The budget is based on forecasts of social and economic development that have been prepared by the Economics Ministry, the Finance Ministry and other economic departments, which predict that the budget deficit will be lowered to 3.3 percent of the Gross Domestic Product, inflation will be less than 1 percent per month and the yearly refinancing rate should fall to 30 percent or even 20 percent. It remains to be seen whether the government will attain these showings. But its stated intentions are evidence that it will continue strict financial policies.

Even if the government manages to hold inflation to 0.8 percent to 1 percent a month, Russian citizens should still expect a significant rise in the price of housing, public utilities and transport. Today these rates have been lowered for the population and raised for industry. This means that an apartment owner pays less for the same kilowatt of electricity per hour than company owners, and the revenues from cargo transport cover the losses of passenger transport.

From the Economics Ministry's point of view, such a system of subsidizing the population is illusory, since the rise in the cost of utilities for industry increases its production costs which, in the end, are paid for by the consumer. Moreover, continuing to subsidize the population at industry's expense decreases the ability of Russian industry to compete on the world market which means a loss of jobs for the recipients of these subsidies.
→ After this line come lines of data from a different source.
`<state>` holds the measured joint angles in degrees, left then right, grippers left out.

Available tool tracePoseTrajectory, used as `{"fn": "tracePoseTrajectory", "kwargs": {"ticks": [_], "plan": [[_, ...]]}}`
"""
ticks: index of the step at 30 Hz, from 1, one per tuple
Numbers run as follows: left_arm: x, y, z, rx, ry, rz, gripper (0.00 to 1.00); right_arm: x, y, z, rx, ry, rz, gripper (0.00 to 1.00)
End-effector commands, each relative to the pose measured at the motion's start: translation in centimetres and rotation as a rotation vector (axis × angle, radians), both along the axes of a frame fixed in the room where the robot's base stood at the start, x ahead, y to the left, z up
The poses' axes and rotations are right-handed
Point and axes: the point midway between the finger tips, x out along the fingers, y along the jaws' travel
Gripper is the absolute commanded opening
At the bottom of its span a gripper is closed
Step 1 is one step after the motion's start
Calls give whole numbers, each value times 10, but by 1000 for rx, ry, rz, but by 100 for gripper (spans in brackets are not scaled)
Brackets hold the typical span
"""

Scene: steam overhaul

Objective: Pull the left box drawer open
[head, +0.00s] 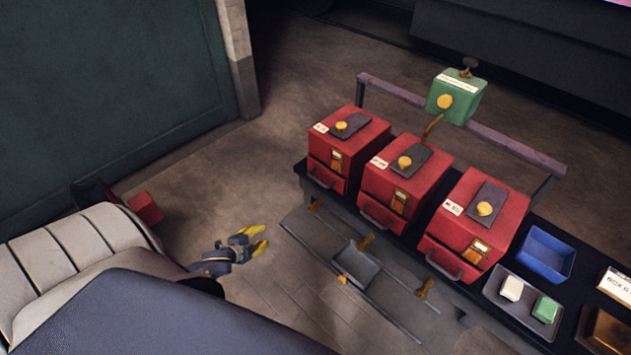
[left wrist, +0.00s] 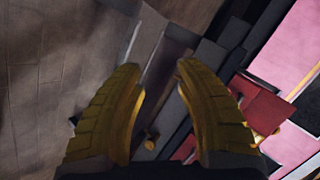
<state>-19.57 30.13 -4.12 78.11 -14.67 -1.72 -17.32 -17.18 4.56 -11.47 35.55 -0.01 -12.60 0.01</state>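Three red boxes stand in a row on a dark bench. The left box (head: 347,148) is farthest left, with a dark plate and yellow knob on top. Its drawer (head: 326,176) is low on the front with a dark bar handle, and looks closed. My left gripper (head: 265,237) has yellow fingers spread apart with nothing between them. It is left of and nearer than the left box, clear of the handle. In the left wrist view the open fingers (left wrist: 160,70) frame the bench edge; a red box part (left wrist: 262,108) shows at right, which box I cannot tell. My right gripper is not in view.
The middle red box (head: 405,175) and right red box (head: 475,225) stand beside it. A green box (head: 457,103) sits behind at a rail. A blue tray (head: 546,254) and a tray with small blocks lie at right. A slotted panel (head: 318,235) fronts the bench.

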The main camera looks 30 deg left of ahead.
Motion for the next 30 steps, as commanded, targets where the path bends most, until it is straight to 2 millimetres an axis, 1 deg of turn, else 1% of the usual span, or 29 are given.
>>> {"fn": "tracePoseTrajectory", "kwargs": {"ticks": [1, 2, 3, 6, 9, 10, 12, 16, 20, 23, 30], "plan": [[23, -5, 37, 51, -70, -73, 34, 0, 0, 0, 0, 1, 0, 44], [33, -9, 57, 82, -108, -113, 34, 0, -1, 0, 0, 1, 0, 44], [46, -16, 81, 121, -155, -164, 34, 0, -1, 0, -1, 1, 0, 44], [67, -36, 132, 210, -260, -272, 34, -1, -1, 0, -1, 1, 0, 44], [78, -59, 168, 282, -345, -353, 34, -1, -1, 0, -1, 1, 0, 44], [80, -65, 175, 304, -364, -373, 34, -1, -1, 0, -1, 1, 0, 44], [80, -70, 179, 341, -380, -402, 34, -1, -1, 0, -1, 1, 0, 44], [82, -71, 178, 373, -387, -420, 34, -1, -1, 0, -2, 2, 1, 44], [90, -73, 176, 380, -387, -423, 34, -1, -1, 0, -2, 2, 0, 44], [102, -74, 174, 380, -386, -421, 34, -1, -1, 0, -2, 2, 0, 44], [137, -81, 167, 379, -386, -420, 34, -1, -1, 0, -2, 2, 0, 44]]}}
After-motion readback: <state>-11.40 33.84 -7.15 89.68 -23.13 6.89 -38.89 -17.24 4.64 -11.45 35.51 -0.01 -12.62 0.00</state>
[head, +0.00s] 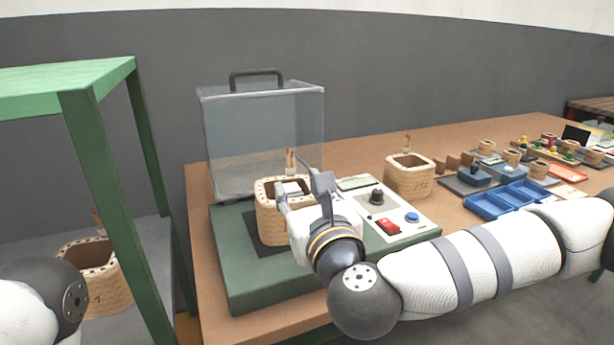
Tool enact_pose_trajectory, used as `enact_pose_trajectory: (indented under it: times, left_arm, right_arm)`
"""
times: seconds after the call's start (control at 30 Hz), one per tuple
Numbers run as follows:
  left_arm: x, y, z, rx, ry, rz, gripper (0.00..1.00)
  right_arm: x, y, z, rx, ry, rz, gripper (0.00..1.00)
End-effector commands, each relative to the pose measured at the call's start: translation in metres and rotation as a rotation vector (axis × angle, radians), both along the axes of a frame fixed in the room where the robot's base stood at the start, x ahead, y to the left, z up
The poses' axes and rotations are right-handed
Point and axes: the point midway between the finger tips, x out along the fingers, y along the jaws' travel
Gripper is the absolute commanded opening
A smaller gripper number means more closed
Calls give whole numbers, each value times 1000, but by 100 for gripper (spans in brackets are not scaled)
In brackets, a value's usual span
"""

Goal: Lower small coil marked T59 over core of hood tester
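A small tan wound coil (267,222) is at the hood tester (245,285), over the dark pad on its green base. Two upright leads rise from its rear rim, and a pale block, apparently the core top, shows inside its opening. No marking can be read on it, as my right gripper hides its near right side. My right gripper (302,187) is at this coil's near right rim, with its fingers spread apart. Whether they touch the coil is unclear. My left arm shows at the lower left, but its gripper is out of the picture.
The clear hood (262,130) stands raised behind the coil. A control panel (385,212) is to the right. Another coil (408,177) stands on the table (365,150), and one (108,285) sits on the green-framed shelf (140,190). Blue trays (508,200) and small parts crowd the right.

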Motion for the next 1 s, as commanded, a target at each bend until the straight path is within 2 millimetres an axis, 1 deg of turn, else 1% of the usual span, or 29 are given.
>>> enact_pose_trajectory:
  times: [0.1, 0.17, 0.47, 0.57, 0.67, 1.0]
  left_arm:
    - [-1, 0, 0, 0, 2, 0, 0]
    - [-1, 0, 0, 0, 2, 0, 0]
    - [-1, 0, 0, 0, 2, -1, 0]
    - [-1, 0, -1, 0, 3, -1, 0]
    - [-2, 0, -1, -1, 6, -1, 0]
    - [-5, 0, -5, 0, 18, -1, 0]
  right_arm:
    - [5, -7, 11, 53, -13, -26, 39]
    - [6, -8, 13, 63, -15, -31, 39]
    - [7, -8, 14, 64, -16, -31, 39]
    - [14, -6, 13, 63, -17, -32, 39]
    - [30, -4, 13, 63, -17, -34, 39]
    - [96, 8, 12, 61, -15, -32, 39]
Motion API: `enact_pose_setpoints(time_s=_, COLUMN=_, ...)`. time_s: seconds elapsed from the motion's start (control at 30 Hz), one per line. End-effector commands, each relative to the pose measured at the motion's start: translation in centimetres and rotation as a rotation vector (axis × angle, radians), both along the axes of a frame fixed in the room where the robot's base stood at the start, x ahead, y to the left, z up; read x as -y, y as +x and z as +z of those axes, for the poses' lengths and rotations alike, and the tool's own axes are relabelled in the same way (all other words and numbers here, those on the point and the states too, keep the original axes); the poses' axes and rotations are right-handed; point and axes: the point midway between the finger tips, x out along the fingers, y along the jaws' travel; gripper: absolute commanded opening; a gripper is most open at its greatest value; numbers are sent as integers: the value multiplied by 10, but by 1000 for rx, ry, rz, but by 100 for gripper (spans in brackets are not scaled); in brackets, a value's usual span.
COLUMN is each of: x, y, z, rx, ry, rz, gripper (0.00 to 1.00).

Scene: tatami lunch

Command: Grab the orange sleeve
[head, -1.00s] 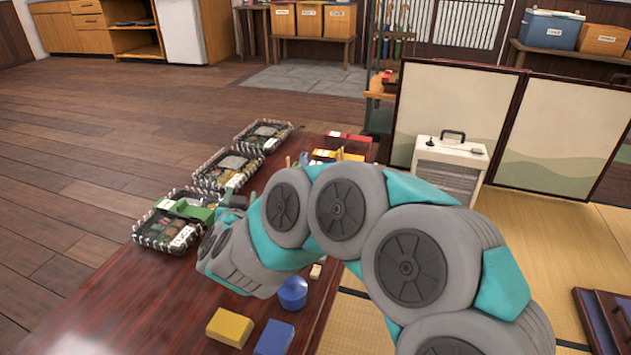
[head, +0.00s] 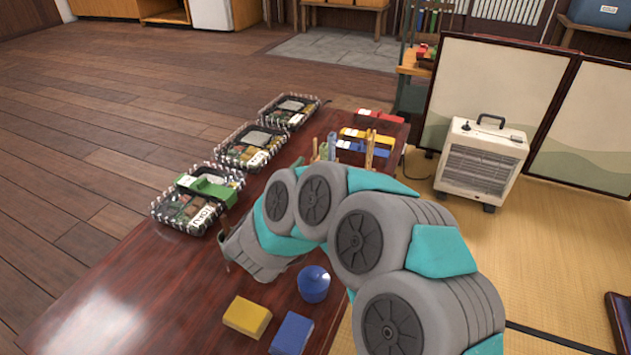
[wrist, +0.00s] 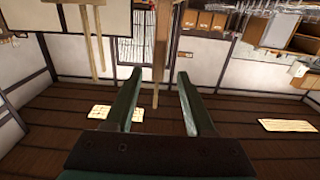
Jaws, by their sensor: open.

It was already clear in Soviet times that those who benefited most from low prices and rates were the highest paid part of the population, since it used more electricity and took public transport more often than the rest of the population.

At the government meeting, the first deputy Economics Minister Yakov Urinson expressed the view of his department that the time had come to move away from granting lower utilities rates to the population in general, and instead make them dependent on family income.

This is a rather bold direction in economic policy that could only be taken by newly elected officials who have at least four years before them.

If the authorities have until the next federal elections to carry out these unpopular but necessary policies, then another direction that was mentioned -- increasing control over prices of monopolies -- could run up against immediate and well organized opposition from these monopolies.

There are probably few people who know that the Railways Ministry is one of the largest traders of coal, minerals and timber in Russia. Producers of goods weighing many tons, such as coal and timber, are unable to settle their accounts with the railroads. Part of the payment is made in natural resources. And the rates of monopolies such as railroads and power plants are constantly growing.

In other words, by setting forward a realistic budget and sound economic policy, the government will encounter the discontent of monopolies and the population. Overcoming them will be far more difficult than convincing the International Monetary Fund that its economic policies are correct.

Mikhail Berger is economics editor of Izvestia.